From the nation that afflicted women with Roger Vadim, this:

CHIRAC PROMISES WOMEN EQUAL PAY
CRITICS DOUBT WILLINGNESS TO END WAGE GAP

The French leader promised tough measures after it was revealed that in some sectors, women were earning one third less than male colleagues doing the same job.

"Over the last year, I have called for negotiations on the equality between men and women in the workplace," he said. "An agreement that established interesting principles and objectives was drawn up. Now we all have to go much further."

But he was characteristically vague on how equality could be achieved, promising only to "invent new ways" of bringing it about.

Classic Jack. Another inspiring wand wave: Pay Inequality, BE GONE! Shoo. Shoo. Jack's promising is something of an annual sop. Last year on Women's Day [!] the Chirac government unveiled a Charter of Equality Between Men and Women, which enumerated approximately 300 concrete actions to be undertaken by government, businesses, and other organizations to achieve parity. Perhaps another 600 concrete actions will do the trick. Then again, Jack could just enforce standing law.

Yvette Roudy, a former women's rights minister for the Socialist party, dismissed the president's announcement as a gimmick. "These laws exist already. All Jacques Chirac has to do is to apply them," she said.

A report by a parliamentary group published in December confirmed that a series of workplace equality laws introduced since 1972 had failed to eliminate persistent inequalities both in promotion and pay.

It said legislation introduced by the Socialist government in 2001, requiring companies to negotiate on equal pay, had been almost completely ignored: "Seventy-two per cent of companies have never organised specific talks on professional equality."

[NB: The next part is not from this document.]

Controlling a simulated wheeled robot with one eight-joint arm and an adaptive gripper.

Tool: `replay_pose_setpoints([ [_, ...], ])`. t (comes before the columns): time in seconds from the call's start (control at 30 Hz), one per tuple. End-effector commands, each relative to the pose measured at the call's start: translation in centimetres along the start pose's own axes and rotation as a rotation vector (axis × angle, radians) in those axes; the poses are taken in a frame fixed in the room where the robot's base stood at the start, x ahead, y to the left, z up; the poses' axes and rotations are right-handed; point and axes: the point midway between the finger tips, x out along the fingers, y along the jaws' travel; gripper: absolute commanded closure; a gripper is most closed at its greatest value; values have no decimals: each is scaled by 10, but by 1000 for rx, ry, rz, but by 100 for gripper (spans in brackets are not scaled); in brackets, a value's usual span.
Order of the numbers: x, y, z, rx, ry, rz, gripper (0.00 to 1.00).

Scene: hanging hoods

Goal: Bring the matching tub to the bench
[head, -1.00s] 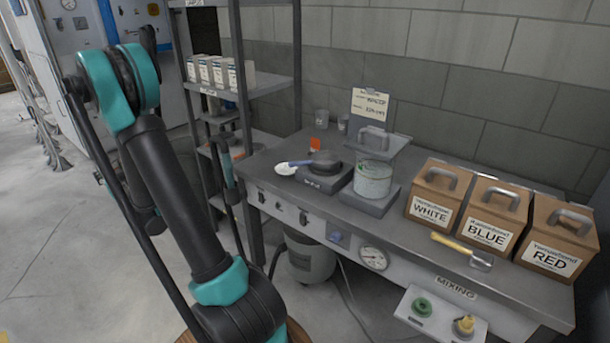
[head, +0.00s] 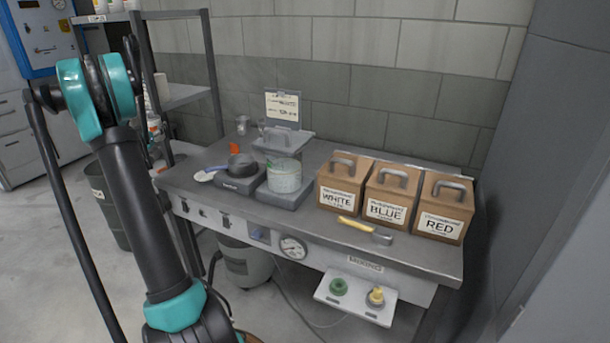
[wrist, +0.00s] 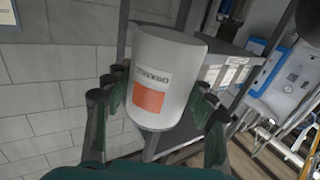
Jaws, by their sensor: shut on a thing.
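My gripper (wrist: 158,110) is shut on a white tub (wrist: 166,70) in the wrist view. The tub has a label with a line of dark print, too blurred to read, above an orange patch. It looks tilted in the picture. In the head view my arm runs up the left side, and I cannot clearly make out the gripper there. The bench (head: 400,254) stands at the centre and right. A written card (head: 282,105) stands at its back, too small to read. A small orange piece (head: 234,148) lies near the bench's back left.
On the bench are a pale pot (head: 284,178), a dark pan (head: 241,166), a yellow-handled scraper (head: 366,230), and WHITE (head: 341,184), BLUE (head: 390,194) and RED (head: 443,207) boxes. A shelf rack (head: 186,95) stands left. A grey wall (head: 560,160) is close on the right.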

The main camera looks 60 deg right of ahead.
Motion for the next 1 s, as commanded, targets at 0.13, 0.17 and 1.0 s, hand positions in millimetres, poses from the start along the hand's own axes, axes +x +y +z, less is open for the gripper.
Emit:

"Of course, when Jacques Chirac says we have to save the planet, do away with inequality and wipe out discrimination, we totally agree," [Socialist party economic spokesman, Eric Besson,] told Le Monde. "But as usual, there's a vast different between this and his acts. The social programme of this government is one big deception."

The Socialist opposition isn't alone in thinking Jack's mush only opportunistic pandering.

If parity were ever achieved between men and women's pay, it would be a "veritable social revolution", conceded Le Monde in an editorial. The workplace has become increasingly "feminised" over the years, the paper noted, with women now constituting 47% of the workforce. But women still have less job security than men and their salaries are, "on average, 20% to 27% lower". The plight of working women is not only confined to pay, it argued. Women also needed to be encouraged to take on higher-level jobs and to return to work after having children.

In France having children and raising a family is not real work. It is not a real profession. It has no economic worth. It's something women do until they can hire a housekeeper and their husbands can maintain a mistress.

Writing in Libération, Cécile Daumas agreed. If the government really wanted to help, it should start in the classroom, "and tell girls they can become engineers" just as easily as boys. [This is a favorite liberal saw, but by no means certain science, neither physiological and definitely not social.] Women should also be given "proper career structures to enable them to attain top business jobs". Perhaps President Jacques Chirac could even persuade those "big company bosses" among his friends to move aside and "give up their place for some talented women", Daumas suggested. [Surely, M. Daumas, you jest. Or perhaps you are starting your drinking day with the petit déjeuner.]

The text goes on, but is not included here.